PROVIDED RECORDS:
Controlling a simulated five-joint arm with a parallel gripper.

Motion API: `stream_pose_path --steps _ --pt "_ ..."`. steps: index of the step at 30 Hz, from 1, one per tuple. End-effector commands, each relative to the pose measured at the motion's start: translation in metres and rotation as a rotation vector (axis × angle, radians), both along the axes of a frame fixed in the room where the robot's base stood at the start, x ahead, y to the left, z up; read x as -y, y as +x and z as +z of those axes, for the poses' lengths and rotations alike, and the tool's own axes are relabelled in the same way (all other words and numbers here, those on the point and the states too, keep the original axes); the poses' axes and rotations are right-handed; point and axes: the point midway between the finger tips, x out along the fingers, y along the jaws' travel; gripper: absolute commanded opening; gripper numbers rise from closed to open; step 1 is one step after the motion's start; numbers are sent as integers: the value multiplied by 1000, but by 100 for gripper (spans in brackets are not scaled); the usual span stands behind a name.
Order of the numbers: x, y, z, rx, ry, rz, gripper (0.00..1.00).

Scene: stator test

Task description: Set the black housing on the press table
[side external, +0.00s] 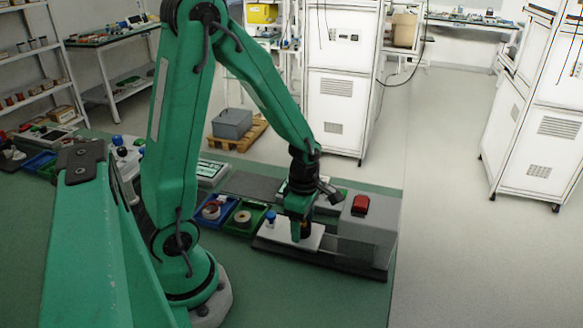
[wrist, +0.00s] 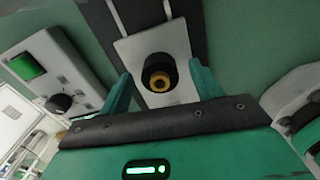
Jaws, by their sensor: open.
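The black housing (wrist: 150,64) is a short round cylinder with a yellow-copper ring inside. In the wrist view it appears to stand on the white plate of the press table (wrist: 133,48), near the middle of its width. In the side view the white plate (side external: 268,236) lies on a dark rail base beside the grey press block (side external: 368,236). My gripper (side external: 302,234) is low over the plate. In the wrist view its two green fingers (wrist: 160,76) are open, one each side of the housing, with gaps visible. The housing is mostly hidden by my gripper in the side view.
A red button (side external: 361,204) sits on top of the press block. A blue tray (side external: 207,224) and a green tray (side external: 256,215), each holding a ring-shaped part, stand left of the plate. A small blue-topped item (side external: 270,217) is close to my gripper.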

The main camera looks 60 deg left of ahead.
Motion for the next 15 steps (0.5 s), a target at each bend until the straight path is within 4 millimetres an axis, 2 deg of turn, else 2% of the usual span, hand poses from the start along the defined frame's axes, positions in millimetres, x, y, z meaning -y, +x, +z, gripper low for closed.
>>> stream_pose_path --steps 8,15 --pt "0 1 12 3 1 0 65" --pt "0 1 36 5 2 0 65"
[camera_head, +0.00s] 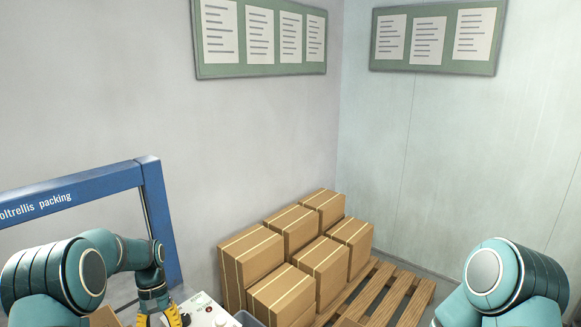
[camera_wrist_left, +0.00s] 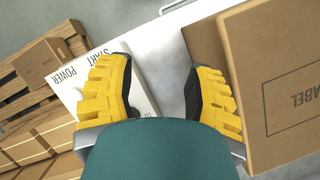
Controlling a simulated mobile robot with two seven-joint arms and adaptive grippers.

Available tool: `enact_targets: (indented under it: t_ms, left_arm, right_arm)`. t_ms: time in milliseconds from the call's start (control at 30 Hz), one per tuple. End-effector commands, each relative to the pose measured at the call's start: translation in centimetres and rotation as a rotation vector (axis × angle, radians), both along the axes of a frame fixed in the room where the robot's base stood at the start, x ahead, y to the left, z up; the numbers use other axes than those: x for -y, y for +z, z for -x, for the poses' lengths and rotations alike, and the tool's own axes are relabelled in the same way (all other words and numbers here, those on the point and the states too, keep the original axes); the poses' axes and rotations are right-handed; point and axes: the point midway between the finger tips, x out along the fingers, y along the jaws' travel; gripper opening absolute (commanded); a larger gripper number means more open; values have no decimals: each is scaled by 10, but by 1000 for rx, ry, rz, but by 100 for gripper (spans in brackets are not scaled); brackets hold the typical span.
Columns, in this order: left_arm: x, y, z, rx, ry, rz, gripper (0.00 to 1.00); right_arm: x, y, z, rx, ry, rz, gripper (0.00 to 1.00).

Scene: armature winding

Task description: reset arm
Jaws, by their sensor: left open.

TASK BRIEF: Pull every line containing "joint" from the material above.

EXPECTED OUTPUT:
Controlling a simulated five-joint arm with a parallel gripper.
Controlling a simulated mobile robot with two seven-joint arms and adaptive grippers.

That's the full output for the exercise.